Data section »
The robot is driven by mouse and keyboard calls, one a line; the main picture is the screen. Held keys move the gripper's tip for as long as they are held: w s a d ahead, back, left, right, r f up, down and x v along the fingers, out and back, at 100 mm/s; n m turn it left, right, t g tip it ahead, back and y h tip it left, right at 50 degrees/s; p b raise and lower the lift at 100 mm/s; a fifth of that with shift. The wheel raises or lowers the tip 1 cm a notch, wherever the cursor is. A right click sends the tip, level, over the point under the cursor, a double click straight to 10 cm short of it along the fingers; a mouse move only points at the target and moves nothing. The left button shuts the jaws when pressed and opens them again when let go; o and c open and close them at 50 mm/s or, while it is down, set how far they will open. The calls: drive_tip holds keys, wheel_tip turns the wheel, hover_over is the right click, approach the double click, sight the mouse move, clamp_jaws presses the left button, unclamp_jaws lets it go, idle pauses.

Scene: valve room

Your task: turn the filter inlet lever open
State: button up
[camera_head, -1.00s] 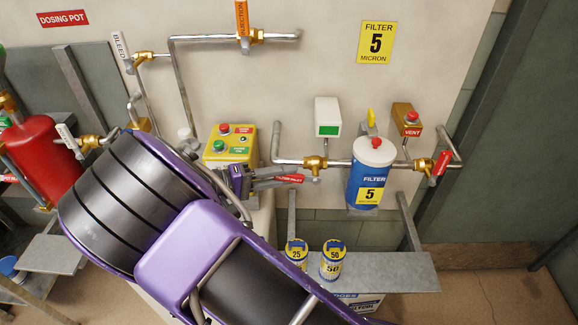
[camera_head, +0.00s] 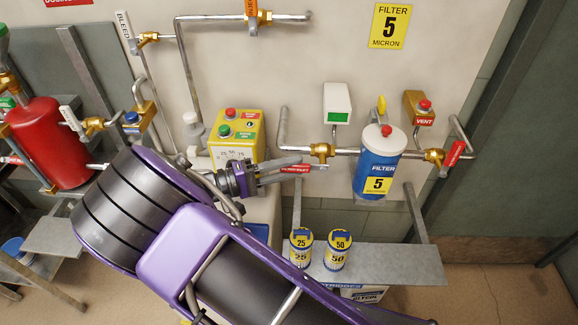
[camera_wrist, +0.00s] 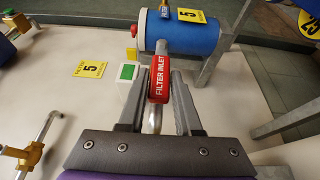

Problem » All of the material above needs to be restated exactly, with no pictures.

Right answer »
The robot is driven by mouse and keyboard calls, one a line; the main picture is the screen. Held keys move the gripper's tip for as long as they are held: w s a d ahead, back, left, right, r f up, down and x v along the fingers, out and back, at 100 mm/s; n m turn it left, right, t g tip it ahead, back and y h tip it left, right at 50 degrees/s; p b raise and lower the lift at 100 mm/s; a fifth of that with shift. The wheel raises or lowers the tip 1 cm a notch, wherever the cursor is. A right click sends the tip, level, over the point under the cursor, a double click straight to 10 cm short of it along the fingers; a mouse move only points at the target and moves nothing. The left button shuts the jaws when pressed and opens them again when let go; o and c open and close them at 50 mm/s or, while it is down, set how far they will open. The calls: drive_tip holds keys, wheel_tip turns the wheel, hover_over is the right click, approach the double click, sight the mouse move, clamp_jaws presses the left button, unclamp_jaws lets it go, idle pauses.

Scene: valve room

Your task: turn the filter inlet lever open
State: button up
[camera_head, -1.00s] 
[camera_head, +0.00s] 
[camera_wrist, +0.00s] 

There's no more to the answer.